Handyman Roof Rafters in Attic

Handyman framing practices, rafters heavily shimmed at their bases, was noted in the attic of a recent home inspection in Anacortes on Fidalgo Island. While there weren’t any visible issues presenting within the home at the time of inspection, this really should be corrected by a qualified framing contractor to ensure the roof’s structural integrity is maintained over time.

Video: BURIED Old Knob-and-Tube Electrical Wiring (Major Safety Issue!)
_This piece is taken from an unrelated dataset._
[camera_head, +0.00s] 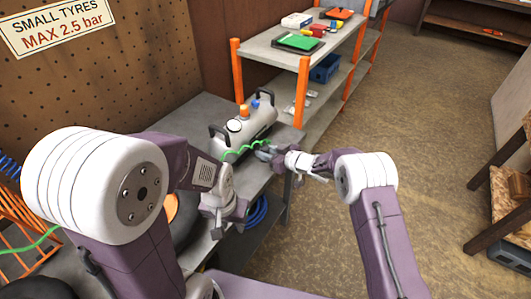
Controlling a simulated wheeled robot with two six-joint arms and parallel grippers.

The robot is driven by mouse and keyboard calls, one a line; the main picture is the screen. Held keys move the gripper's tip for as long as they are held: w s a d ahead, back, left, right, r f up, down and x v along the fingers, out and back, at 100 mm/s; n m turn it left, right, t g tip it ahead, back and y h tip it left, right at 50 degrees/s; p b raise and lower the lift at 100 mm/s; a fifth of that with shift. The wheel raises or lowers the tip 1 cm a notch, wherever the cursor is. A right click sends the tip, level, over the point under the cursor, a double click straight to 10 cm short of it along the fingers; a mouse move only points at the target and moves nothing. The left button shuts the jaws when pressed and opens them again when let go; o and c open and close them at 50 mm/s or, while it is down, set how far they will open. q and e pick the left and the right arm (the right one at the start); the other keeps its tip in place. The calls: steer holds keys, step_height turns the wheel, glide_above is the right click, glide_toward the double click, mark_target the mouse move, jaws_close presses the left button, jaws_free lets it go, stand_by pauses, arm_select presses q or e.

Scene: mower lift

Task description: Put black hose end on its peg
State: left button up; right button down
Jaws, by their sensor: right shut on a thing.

At a recent home inspection this week in Anacortes on Fidalgo Island I discovered, to my complete and utter dismay, original (old) knob-and-tube electrical wiring in an attic BURIED underneath fiberglass insulation and in direct contact with framing members, clear and well known safety issues. It’s imperative to maintain proper clearances around this old wiring as it can overheat causing a possible fire. Please don’t insulate your attic if you have old knob-and-tube wiring! The insulation looked professionally installed, which is why I was completely baffled to see such an egregious, irresponsible apparent contractor oversight. The insulation will need to be removed and proper clearance around all old, original knob-and-tube wiring provided for safety reasons. Better yet, upgrade the old wiring and be done with it!

Evidence of bird activity

 

Evidence of bird activity was noted in an attic of a recent home inspection on Lopez Island in the San Juan Islands.  When you see feathers in your attic area, you likely have a soffit vent that isn’t properly screened, or the screen has become damaged allowing birds, and possibly vermin, into your attic area.  I recommend taking a peek into your attic annually to look for obvious signs of birds, vermin or mold.  In this way, you can deal with the issue before it becomes more significant.  Bird feces running down the exterior siding of a home may also suggest they’re getting into the attic, and the soffit vent location that likely needs to be re-screened with mesh screening.  Don’t just block it off, it’s important to keep the attic well ventilated as blocking the soffit vents can lead to mold growth in the attic area.